Recorded robot episodes:
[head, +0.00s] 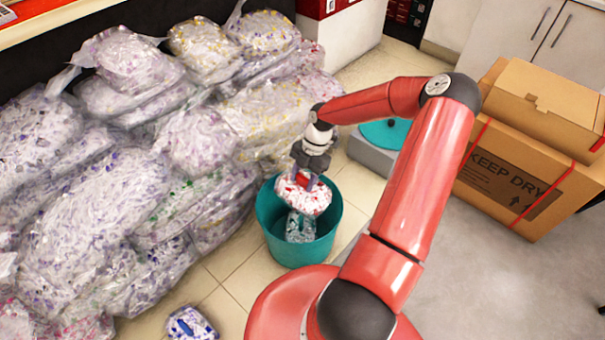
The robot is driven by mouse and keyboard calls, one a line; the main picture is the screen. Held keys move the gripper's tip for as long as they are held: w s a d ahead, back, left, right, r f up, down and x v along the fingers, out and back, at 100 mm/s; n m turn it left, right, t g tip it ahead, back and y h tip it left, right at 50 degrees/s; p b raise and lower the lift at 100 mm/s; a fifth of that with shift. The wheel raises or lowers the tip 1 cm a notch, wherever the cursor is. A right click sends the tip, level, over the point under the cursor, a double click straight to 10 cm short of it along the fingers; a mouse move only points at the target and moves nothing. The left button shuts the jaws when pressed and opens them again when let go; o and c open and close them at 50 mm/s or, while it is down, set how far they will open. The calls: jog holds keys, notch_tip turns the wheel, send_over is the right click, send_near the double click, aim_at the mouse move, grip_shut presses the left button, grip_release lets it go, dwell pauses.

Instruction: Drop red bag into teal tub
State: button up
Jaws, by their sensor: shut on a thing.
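The teal tub (291,251) stands on the tiled floor in the middle of the head view, beside the heap of bags. My gripper (303,181) is above the tub, pointing down, and is shut on the red bag (302,201), a clear bag with red and white bits. The red bag hangs at the tub's mouth, over its opening; how far it is below the rim I cannot tell. Another clear bag with pale bits (300,228) lies inside the tub, partly hidden by the red bag.
A large heap of clear bags (70,190) fills the left side. A small bag with blue bits (190,324) lies on the floor at the bottom. A grey unit with a teal top (376,158) stands behind my arm. Cardboard boxes (520,160) are stacked at the right.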

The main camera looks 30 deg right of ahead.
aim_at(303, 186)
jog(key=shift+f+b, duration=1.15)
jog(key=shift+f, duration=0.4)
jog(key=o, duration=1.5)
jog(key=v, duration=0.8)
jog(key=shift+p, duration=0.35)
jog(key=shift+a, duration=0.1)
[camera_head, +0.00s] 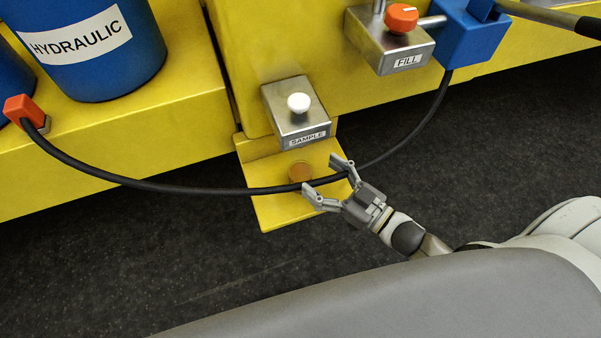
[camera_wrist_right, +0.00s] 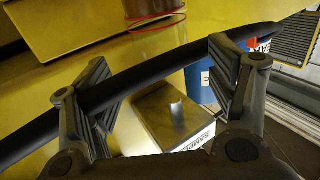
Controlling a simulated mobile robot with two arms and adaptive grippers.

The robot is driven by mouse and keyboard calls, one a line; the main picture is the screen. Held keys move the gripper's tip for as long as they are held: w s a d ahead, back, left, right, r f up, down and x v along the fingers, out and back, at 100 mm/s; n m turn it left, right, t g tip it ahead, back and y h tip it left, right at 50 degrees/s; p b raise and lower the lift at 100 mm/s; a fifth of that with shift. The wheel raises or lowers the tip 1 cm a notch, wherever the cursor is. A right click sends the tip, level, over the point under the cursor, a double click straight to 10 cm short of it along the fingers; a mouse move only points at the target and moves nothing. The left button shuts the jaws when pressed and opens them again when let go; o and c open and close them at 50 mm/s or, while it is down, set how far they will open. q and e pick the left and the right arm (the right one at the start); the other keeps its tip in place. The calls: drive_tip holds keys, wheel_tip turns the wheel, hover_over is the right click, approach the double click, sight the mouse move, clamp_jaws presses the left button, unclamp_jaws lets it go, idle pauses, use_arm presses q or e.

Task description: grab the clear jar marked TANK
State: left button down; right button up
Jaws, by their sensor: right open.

== Exercise instructions ==
Except for the pictures, print the data above exactly.

== Output of the task ==
[head, +0.00s] 
The robot is driven by mouse and keyboard calls, one a line; the main picture is the screen. Held keys move the gripper's tip for as long as they are held: w s a d ahead, back, left, right, r f up, down and x v along the fingers, out and back, at 100 mm/s; n m turn it left, right, t g tip it ahead, back and y h tip it left, right at 50 degrees/s; p b raise and lower the lift at 100 mm/s; a fifth of that with shift. The wheel raises or lowers the tip 1 cm a notch, wherever the cursor is. A right click sends the tip, level, over the point under the cursor, a double click straight to 10 cm short of it along the fingers; a mouse move only points at the target and moves nothing. The left button shuts the jaws when pressed and opens them again when let go; o and c open and close them at 50 mm/s or, while it is down, set how far they will open. The calls: jog holds keys, notch_tip turns the wheel, send_over is the right click, send_near the double click, aim_at the mouse move, grip_shut presses the left button, grip_release lets it go, dwell pauses.

Instruction: Drop red bag into teal tub
State: button up
Jaws, by their sensor: shut on a thing.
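The teal tub (291,251) stands on the tiled floor in the middle of the head view, beside the heap of bags. My gripper (303,181) is above the tub, pointing down, and is shut on the red bag (302,201), a clear bag with red and white bits. The red bag hangs at the tub's mouth, over its opening; how far it is below the rim I cannot tell. Another clear bag with pale bits (300,228) lies inside the tub, partly hidden by the red bag.
A large heap of clear bags (70,190) fills the left side. A small bag with blue bits (190,324) lies on the floor at the bottom. A grey unit with a teal top (376,158) stands behind my arm. Cardboard boxes (520,160) are stacked at the right.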

The main camera looks 30 deg right of ahead.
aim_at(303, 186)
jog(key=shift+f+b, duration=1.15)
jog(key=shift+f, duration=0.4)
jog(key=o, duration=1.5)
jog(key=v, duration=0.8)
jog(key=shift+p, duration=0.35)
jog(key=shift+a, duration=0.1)
[camera_head, +0.00s] 
[camera_wrist_right, +0.00s] 
Controlling a simulated mobile robot with two arms and adaptive grippers.

The robot is driven by mouse and keyboard calls, one a line; the main picture is the screen. Held keys move the gripper's tip for as long as they are held: w s a d ahead, back, left, right, r f up, down and x v along the fingers, out and back, at 100 mm/s; n m turn it left, right, t g tip it ahead, back and y h tip it left, right at 50 degrees/s; p b raise and lower the lift at 100 mm/s; a fifth of that with shift. The wheel raises or lowers the tip 1 cm a notch, wherever the cursor is. A right click sends the tip, level, over the point under the cursor, a double click straight to 10 cm short of it along the fingers; a mouse move only points at the target and moves nothing. The left button shuts the jaws when pressed and opens them again when let go; o and c open and close them at 50 mm/s or, while it is down, set how far they will open. q and e pick the left and the right arm (the right one at the start); the other keeps its tip in place. The calls: drive_tip holds keys, wheel_tip turns the wheel, hover_over is the right click, approach the double click, sight the mouse move, clamp_jaws presses the left button, unclamp_jaws lets it go, idle pauses, use_arm presses q or e.

Task description: grab the clear jar marked TANK
State: left button down; right button up
Jaws, by their sensor: right open.

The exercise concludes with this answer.